The few remaining vacant properties are filling quickly, so building from the ground up may be the only way that newcomers can get in on this oasis just blocks from downtown, said Joe Mifsud, who owns several Corktown properties and is the landlord for hot spots such as Two James distillery, Italian restaurant Ottava Via and the Mercury Bar.
“People’s eyes were open” to Corktown’s potential, Mifsud said. “I think now the banks have opened up their doors. They’ve opened up their war chests for lending. Without access to money, people with ideas had to put them on hold. I know a few business owners who have wanted to expand here for years. But you can only do so much by yourself. You need the banks.”
He has plans to open a yet-unnamed brewery in Corktown, certain that his family’s four-decade investment in this well-loved section of the city will continue to pay off. “We (as a community) want to develop every single building on Michigan Avenue and throughout Corktown,” Mifsud said.
These projects come alongside this year’s newbies such as independent bookstore Ditto Ditto at 1548 Trumbull and El Dorado, a vintage and general store, at 1700 Michigan Ave. In March, foodie favorite Bucharest Grill opened its second location at 1623 Michigan Ave., building a powerful restaurant row.
This fall, several much-anticipated openings will include Gold Cash Gold, the latest restaurant from the Cooley family, owner of Slow’s. Batch Brewing Company, the 2013 winners of the Comerica Hatch Detroit business competition, is steadily renovating 1400 Porter St. for its nanobrewery.
These additions are one reason Grosse Pointe Woods resident Jeanette Evans takes her kids and family friends to Corktown — it’s familiar yet always changing, the mom of two said.
“It’s an iconic area of the city; everybody’s been to a Tigers game growing up,” said Evans, who frequently eats at Mercury and Bucharest.
“Big picture, it’s a good thing for Corktown. It’s not that you’re losing your secret spot. Any new businesses draw people and money in, and that is great for the neighborhood.”
So much interest in Corktown has actually priced several businesses off Michigan Avenue, and made finding a home difficult for others. There are people ready to invest the second the right building comes on the market, said Friedman’s Koenigbauer.
“I’ve got a brewery from New York that’s teamed up with local investors, and I cannot find them a spot in Corktown,” Koenigbauer said. “The area could be developed a lot more if we could get ahold of some of these building owners. I’m digging through public records to find a name and a phone number to call only to find it disconnected. They must think it’s dead still.”
They couldn’t be more wrong, Koenigbauer said. “It’s really become a destination,” he noted. “It’s clean. It’s got artsy developments. It’s got its own culture, its own vibe. … Corktown is accessible to people from the city and the suburbs. They’ve been familiar with the area for years with the Corktown St. Patrick’s Day parade and Tigers games.”

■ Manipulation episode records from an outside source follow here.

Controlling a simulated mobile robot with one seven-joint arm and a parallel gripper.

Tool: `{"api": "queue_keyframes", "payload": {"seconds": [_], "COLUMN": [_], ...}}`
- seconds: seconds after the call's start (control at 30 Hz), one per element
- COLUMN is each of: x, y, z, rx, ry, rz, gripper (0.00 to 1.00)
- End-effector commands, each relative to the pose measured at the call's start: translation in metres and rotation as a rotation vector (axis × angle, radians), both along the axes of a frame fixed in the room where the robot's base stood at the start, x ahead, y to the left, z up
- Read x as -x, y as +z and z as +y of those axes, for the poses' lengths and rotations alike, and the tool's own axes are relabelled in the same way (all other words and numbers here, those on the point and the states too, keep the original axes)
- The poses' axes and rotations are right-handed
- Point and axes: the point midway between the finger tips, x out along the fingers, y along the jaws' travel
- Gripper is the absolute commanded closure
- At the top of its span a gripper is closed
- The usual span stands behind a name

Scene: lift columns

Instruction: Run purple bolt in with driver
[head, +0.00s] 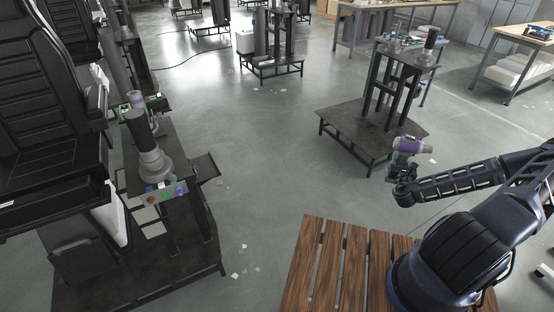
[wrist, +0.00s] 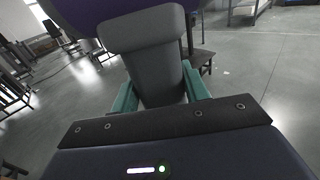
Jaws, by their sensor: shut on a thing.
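The driver (head: 412,145) has a purple and grey body and is held up in the air at the right of the head view. My gripper (head: 401,170) is shut on its grey handle, which also shows between two teal fingers in the wrist view (wrist: 152,62). The driver's purple part fills the top edge there. A lift column (head: 148,150) stands at the left. Its front plate (head: 150,196) carries several small coloured spots, among them red, green and bluish-purple ones. They are too small to tell which is the purple bolt. The driver is well apart from this plate.
A slatted wooden platform (head: 322,268) lies in front, below my arm. A second column on a dark low base (head: 345,128) stands behind the driver. A black seat (head: 50,90) is at the far left. Grey floor (head: 265,160) between the columns is open, with a few paper scraps.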

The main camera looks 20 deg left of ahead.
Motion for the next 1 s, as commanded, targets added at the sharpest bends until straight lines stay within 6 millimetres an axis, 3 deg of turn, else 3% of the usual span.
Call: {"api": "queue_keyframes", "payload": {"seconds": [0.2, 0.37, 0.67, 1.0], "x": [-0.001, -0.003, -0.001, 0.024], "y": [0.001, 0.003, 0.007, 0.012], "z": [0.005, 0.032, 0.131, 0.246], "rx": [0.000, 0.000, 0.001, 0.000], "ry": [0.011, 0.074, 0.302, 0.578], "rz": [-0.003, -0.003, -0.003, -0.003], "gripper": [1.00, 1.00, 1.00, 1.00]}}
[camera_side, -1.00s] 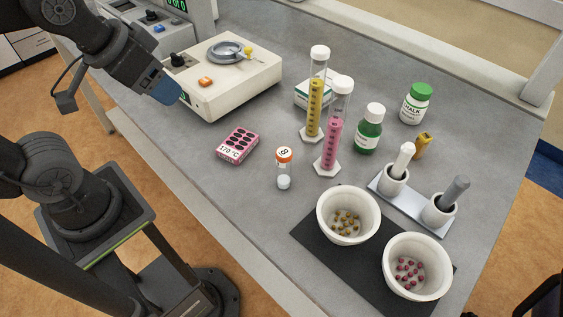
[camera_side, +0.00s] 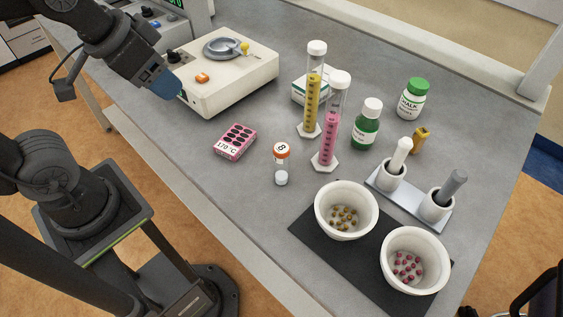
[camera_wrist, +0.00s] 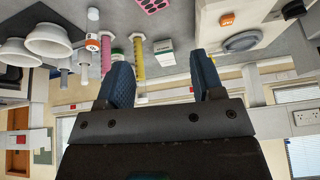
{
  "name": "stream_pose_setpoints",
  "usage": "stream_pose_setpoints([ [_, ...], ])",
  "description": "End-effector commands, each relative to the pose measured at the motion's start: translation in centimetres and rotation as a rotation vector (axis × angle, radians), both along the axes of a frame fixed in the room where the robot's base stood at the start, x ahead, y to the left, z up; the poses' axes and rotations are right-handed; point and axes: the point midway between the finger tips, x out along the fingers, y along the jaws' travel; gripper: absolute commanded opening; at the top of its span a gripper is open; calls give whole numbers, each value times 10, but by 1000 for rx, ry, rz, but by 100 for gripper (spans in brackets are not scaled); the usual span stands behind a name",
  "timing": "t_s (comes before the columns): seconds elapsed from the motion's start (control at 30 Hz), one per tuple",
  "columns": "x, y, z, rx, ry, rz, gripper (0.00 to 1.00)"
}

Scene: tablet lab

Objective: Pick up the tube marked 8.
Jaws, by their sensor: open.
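The tube marked 8 (camera_side: 281,163) stands upright on the bench. It has an orange and white cap with a black 8 and a clear body with white contents at the bottom. It also shows in the wrist view (camera_wrist: 92,42), upside down, at the upper left beside the pink cylinder. My gripper (camera_side: 170,92) is at the upper left of the side view, above the front left corner of the cream device and well away from the tube. In the wrist view my gripper (camera_wrist: 162,75) has its two blue fingers apart with nothing between them.
A pink block (camera_side: 235,142) marked 170 °C lies left of the tube. A pink cylinder (camera_side: 328,140) and a yellow cylinder (camera_side: 313,100) stand close on its right. Two white bowls (camera_side: 346,210) (camera_side: 415,260) rest on a dark mat. The cream device (camera_side: 230,85) stands at the upper left.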

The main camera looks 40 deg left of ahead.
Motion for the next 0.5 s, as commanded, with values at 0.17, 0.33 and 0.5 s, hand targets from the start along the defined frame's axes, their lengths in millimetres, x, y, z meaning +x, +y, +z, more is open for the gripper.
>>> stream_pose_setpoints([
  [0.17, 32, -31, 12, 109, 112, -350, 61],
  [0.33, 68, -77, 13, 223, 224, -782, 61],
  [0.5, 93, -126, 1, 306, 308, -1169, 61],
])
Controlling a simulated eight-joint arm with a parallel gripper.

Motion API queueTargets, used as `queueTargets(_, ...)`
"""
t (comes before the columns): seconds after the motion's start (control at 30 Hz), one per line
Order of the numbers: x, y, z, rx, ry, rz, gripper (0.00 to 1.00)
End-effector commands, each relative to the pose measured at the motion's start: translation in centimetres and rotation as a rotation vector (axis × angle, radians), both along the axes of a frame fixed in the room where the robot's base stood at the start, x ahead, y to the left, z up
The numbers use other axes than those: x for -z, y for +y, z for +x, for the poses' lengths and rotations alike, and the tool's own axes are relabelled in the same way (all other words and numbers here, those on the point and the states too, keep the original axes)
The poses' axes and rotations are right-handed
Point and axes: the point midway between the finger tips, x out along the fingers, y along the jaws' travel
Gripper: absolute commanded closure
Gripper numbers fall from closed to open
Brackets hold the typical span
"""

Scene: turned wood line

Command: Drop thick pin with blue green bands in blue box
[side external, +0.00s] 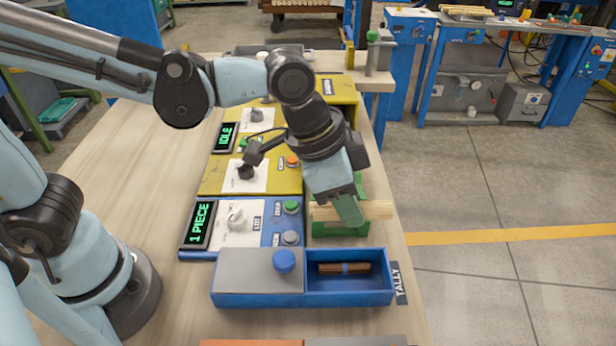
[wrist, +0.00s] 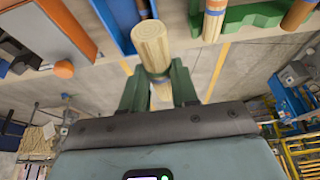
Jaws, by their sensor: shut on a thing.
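My gripper (side external: 347,212) points down at the green rack (side external: 338,230) behind the blue box. It is shut on a thick pale wooden pin, which the wrist view shows end-on (wrist: 152,48) between the green fingers (wrist: 158,88). I see no bands on the part of this pin that shows; the fingers hide its middle. I cannot tell whether it is clear of the rack. The blue box (side external: 345,301) has an open compartment at right, where a brown pin with a blue band (side external: 345,268) lies. Its left part has a grey lid with a blue knob.
In the wrist view, a pale pin with a blue band (wrist: 212,18) and a brown banded pin (wrist: 298,14) lie near green rack parts. A blue panel reading "1 PIECE" (side external: 200,225) and yellow panels (side external: 215,178) with knobs stand left of the rack. The table's right edge is close.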

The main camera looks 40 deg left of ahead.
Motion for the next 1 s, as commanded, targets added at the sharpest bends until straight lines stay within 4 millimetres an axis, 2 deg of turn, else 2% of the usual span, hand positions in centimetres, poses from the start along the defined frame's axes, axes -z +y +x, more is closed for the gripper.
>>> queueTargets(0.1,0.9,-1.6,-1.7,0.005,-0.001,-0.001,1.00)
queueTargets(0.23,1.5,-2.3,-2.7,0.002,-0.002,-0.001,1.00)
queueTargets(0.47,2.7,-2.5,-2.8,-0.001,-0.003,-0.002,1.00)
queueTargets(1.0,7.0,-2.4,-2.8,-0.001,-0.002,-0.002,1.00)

The Roxbury Group is one of the developers that wants a chance to work on the Tigers Stadium site. Roxbury’s vice president, James Van Dyke, attended a meeting last week with neighborhood residents and project reps to gauge what kind of approach would be best for Corktown.

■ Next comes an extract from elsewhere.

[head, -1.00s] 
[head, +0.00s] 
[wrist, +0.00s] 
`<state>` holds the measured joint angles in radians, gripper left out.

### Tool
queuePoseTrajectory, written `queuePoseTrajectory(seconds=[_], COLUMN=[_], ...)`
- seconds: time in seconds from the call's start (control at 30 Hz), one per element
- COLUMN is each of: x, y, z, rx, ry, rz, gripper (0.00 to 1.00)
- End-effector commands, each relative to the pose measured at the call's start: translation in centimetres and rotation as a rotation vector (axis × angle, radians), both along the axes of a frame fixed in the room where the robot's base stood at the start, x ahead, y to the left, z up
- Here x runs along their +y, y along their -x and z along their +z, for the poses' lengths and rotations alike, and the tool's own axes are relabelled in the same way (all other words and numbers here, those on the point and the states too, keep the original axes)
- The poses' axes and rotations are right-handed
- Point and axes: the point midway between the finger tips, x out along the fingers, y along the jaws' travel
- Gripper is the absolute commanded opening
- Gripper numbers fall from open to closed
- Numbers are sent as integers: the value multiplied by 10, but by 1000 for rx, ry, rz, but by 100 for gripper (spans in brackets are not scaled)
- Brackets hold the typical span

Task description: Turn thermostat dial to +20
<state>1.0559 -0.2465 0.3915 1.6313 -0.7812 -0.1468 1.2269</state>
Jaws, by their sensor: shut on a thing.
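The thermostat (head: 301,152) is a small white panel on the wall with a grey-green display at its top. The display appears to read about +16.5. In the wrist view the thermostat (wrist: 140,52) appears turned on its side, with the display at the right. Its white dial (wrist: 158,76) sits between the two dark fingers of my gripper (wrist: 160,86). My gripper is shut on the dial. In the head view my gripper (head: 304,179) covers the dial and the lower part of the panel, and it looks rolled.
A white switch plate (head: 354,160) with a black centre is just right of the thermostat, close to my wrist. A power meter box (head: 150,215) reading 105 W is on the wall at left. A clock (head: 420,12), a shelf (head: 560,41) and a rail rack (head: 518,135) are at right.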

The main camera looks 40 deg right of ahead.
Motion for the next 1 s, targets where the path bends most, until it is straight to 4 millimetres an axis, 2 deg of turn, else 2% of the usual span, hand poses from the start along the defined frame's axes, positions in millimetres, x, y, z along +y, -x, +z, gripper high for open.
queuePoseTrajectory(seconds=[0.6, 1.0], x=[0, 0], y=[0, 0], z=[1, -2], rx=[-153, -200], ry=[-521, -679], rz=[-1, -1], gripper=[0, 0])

“It’s interesting in the sense that it’s the oldest neighborhood in the city and one of the strongest in terms of single-family home ownership. There’s a real commitment to the neighborhood,” Van Dyke said. If selected, the Roxbury Group hopes to develop “a community center there, more so than any other development that we’ve done. So whatever we do there really has to be responsive to the community’s wants.”
This is all good news to Ryan Cooley, a Corktown resident and owner of O’Connor Real Estate and Development. The former Chicago-based banking vice president moved to the neighborhood in 2004 and believes its potential is finally being realized.
“Corktown already had a number of places that were anchors; we saw the potential for it to be a large city neighborhood with independent retail and mom-and-pop places. That’s where people who work in a city tend to live,” Cooley said.
“With the economy’s harsh downturn (in 2008-09), the pricing hadn’t made sense to build new. It’s just starting to at this point in time to reach those numbers to do new construction or build a new house. And that to me is the big moment. It’s taken a long time to get there, but it’s finally here,” Cooley said. “It’s not just speculators; it’s people who want to stay.”
Quicken Loans Chief Executive Officer Bill Emerson said Corktown’s renaissance is a snapshot of what’s happening around the city. He said the company selected to build its 66,000-square-foot data center and office complex there for several reasons: Its proximity to its downtown headquarters, the other tech companies nearby and its commitment to rebuilding Detroit’s neighborhoods.
“We’ll use a good chunk of the space, but there will be an equal size available for lease to companies that have a need for a tech center. It’s just another opportunity for a business that’s thinking about moving to Detroit,” Emerson said. “There’s a buzz that’s starting to happen here. The momentum that’s building should give people a real buzz.”